The idea to let reddit users register and take over their bot accounts is fundamental to this project. I want to make it very clear that this whole thing is a strategy to get people into the fediverse and put strong focus on the content creators of small-to-medium communities. I am trying to bootstrap a business around it and this is my attempt at increasing the TAM. The more people on the fediverse/threadiverse, the more SMB segment will look into establishing their media presence on the fediverse as well, and then I can start to actually have a sustainable operation.

SavvyWolf@pawb.social · 1 year ago

Thanks for listening to my feedback; I know I can be a bit forceful and dismissive at times.
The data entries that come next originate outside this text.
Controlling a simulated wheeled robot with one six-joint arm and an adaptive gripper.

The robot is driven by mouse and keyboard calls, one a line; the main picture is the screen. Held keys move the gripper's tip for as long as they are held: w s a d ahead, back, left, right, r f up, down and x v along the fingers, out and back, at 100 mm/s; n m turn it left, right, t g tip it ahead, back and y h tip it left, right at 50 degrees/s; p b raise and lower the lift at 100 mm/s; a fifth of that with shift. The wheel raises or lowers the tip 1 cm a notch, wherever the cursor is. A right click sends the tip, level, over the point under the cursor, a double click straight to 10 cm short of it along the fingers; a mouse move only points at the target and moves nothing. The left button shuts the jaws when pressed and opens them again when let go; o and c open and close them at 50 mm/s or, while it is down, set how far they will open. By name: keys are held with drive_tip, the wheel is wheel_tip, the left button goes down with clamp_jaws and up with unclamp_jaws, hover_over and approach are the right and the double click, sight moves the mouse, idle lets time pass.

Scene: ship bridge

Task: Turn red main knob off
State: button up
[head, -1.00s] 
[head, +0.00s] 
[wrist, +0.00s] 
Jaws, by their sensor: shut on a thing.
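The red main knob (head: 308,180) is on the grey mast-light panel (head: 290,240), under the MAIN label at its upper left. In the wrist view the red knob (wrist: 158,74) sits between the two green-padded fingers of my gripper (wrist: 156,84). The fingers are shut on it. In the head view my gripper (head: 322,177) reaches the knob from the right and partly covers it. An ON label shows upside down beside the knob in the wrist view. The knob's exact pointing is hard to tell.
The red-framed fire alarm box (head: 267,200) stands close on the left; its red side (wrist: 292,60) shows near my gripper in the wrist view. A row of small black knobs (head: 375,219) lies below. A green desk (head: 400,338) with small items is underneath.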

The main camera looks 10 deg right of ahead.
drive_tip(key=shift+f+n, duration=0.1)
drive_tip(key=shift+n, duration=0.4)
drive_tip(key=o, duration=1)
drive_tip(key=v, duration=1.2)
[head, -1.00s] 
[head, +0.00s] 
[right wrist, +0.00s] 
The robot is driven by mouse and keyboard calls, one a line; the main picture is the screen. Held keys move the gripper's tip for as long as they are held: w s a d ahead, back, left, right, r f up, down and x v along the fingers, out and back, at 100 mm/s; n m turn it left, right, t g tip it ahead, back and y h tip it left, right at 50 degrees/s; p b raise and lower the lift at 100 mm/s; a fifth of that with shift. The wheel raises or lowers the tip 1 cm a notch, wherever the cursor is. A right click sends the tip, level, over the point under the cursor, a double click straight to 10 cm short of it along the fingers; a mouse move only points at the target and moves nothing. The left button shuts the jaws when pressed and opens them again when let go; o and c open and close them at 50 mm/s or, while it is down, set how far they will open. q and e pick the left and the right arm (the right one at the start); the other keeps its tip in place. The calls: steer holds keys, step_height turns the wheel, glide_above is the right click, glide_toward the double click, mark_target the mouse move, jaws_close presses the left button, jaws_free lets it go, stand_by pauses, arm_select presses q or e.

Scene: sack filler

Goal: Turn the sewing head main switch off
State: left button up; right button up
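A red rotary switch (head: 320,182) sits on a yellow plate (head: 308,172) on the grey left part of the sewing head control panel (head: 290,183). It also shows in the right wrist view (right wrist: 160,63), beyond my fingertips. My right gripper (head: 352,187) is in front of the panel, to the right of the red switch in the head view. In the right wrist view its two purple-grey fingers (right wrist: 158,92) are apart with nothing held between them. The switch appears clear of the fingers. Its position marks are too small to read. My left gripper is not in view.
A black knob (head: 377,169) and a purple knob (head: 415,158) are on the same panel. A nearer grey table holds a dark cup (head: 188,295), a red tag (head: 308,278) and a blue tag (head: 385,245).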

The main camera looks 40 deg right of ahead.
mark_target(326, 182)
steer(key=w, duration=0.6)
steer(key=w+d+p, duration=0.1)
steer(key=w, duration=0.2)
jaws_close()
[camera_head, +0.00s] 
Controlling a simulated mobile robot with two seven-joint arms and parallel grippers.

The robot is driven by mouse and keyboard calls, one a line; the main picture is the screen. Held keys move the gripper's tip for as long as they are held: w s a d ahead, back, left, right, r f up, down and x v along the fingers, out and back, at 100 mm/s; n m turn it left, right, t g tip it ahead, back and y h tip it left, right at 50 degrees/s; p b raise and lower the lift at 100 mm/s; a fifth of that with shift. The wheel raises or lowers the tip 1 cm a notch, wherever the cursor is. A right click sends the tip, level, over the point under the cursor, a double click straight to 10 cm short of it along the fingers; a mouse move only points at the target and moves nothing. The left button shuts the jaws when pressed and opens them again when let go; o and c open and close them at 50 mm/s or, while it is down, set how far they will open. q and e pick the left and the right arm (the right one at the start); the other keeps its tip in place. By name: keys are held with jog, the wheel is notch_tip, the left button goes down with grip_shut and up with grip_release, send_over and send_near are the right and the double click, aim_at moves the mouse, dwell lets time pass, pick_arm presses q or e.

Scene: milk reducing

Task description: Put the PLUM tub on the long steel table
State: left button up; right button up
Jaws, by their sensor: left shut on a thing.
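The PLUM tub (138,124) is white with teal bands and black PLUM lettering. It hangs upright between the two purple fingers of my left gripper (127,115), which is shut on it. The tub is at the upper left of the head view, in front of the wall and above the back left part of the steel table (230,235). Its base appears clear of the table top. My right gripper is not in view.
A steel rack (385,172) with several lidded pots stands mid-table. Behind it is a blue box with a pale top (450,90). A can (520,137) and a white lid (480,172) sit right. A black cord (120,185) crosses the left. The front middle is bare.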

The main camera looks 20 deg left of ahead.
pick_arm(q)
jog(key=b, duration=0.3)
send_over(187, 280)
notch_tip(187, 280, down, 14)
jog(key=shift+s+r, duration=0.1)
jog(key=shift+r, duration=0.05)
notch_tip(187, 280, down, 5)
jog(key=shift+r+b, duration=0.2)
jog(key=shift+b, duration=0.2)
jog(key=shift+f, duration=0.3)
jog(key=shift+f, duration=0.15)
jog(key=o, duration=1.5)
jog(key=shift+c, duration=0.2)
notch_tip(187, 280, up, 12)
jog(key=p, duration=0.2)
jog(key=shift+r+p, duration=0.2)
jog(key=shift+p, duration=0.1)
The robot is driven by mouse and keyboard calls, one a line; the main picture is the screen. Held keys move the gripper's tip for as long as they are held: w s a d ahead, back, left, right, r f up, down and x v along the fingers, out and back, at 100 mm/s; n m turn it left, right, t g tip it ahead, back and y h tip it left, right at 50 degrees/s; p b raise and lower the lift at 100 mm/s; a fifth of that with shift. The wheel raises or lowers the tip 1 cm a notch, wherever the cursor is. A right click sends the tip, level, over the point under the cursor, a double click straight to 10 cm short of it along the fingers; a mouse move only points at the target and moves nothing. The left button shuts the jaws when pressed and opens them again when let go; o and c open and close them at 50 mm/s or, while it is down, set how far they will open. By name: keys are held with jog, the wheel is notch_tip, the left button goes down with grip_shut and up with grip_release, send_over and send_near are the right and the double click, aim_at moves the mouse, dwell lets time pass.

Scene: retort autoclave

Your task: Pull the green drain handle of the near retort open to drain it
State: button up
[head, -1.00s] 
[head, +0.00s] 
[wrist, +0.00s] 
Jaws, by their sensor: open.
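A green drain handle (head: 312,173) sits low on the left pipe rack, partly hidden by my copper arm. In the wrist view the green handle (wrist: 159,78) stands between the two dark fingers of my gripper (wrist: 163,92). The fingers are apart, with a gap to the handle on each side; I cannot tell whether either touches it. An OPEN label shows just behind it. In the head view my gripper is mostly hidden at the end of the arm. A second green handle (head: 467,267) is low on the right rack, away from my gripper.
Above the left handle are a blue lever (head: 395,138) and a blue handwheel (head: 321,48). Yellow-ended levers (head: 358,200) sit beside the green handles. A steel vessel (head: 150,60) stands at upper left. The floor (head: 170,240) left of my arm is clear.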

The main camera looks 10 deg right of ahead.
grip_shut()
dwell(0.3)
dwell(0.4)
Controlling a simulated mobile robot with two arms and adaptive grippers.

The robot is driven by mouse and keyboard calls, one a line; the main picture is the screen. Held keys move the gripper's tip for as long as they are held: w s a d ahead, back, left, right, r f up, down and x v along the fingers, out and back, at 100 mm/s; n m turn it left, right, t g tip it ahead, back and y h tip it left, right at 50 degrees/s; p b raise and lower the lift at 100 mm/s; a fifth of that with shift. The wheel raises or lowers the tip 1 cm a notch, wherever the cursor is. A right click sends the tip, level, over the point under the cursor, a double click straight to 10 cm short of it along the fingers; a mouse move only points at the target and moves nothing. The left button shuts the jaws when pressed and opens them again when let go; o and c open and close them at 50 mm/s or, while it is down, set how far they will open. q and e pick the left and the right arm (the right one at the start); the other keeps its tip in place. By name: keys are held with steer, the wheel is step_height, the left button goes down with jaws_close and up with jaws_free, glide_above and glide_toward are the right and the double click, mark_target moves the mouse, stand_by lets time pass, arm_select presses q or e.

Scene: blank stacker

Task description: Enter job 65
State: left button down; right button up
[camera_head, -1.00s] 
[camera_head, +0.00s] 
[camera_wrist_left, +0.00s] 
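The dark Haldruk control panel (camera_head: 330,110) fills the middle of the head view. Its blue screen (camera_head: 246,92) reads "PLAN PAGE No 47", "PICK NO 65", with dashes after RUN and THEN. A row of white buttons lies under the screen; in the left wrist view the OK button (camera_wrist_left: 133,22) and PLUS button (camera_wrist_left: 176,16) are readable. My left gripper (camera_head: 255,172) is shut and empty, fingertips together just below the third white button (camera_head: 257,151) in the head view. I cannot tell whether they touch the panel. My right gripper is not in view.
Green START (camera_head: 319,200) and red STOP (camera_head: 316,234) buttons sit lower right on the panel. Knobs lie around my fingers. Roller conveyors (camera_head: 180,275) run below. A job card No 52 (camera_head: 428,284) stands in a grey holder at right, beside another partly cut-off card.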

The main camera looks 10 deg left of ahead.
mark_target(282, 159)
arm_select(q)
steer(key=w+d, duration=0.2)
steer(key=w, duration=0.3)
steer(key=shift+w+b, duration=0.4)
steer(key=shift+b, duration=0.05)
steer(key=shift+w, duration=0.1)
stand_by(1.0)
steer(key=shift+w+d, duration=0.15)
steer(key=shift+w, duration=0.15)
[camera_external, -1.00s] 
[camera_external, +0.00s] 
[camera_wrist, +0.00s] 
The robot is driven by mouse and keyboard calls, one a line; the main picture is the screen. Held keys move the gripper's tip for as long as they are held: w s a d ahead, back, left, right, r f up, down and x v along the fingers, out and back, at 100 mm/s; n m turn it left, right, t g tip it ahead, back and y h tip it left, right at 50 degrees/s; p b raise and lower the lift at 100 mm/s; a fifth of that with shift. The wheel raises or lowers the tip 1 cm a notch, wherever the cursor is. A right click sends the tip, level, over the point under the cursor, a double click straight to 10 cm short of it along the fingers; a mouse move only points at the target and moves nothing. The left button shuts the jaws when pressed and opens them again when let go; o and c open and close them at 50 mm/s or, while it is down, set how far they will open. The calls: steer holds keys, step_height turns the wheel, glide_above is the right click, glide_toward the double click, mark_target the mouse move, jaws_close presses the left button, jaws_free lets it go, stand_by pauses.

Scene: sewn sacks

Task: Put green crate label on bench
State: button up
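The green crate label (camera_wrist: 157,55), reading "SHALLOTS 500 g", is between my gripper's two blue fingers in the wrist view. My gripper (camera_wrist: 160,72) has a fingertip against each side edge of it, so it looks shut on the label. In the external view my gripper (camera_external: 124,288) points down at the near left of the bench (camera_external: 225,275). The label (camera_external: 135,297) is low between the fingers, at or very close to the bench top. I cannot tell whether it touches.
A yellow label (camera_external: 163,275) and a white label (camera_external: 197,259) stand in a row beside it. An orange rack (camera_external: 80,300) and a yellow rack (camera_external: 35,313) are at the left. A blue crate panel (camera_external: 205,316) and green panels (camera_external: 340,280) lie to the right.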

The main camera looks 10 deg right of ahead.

If you are going to go through with this, please get permission from the subreddits you are trying to bridge beforehand. If some drama breaks out (which it will, because people online love drama), you’d rather them be on your side than against you. If someone takes issue with anything, then that’s something the subreddit mods can deal with, not you. They can also manage announcements of what is happening, and give you an air of legitimacy.

I do not want to ask permission from Reddit to do this.

You need Reddit’s permission. They have complete control over their platform and have the final say on what people do on it. They can ban anyone at any time for any reason. If you try to do something without their permission, they’ll just start banning your bots and send you takedown requests. I know it sucks, but they hold all the power here, and have made it clear that they want to stomp out competition.

rglullis@communick.news · 1 year ago

I completely agree with talking with the mods in the subreddits, but I can not possibly see how Reddit Inc will ever greenlight something like this. In a way, I’m actually hoping they will try to ban it because it would create some type of Streisand Effect.

They can try to ban the first or the second fediverser API key used by the fediverser app that I bring online, but if tens/hundreds of people start doing it, this would mean effectively that we will grow an army of independent crawlers and evangelizers for Lemmy and the fediverse in general.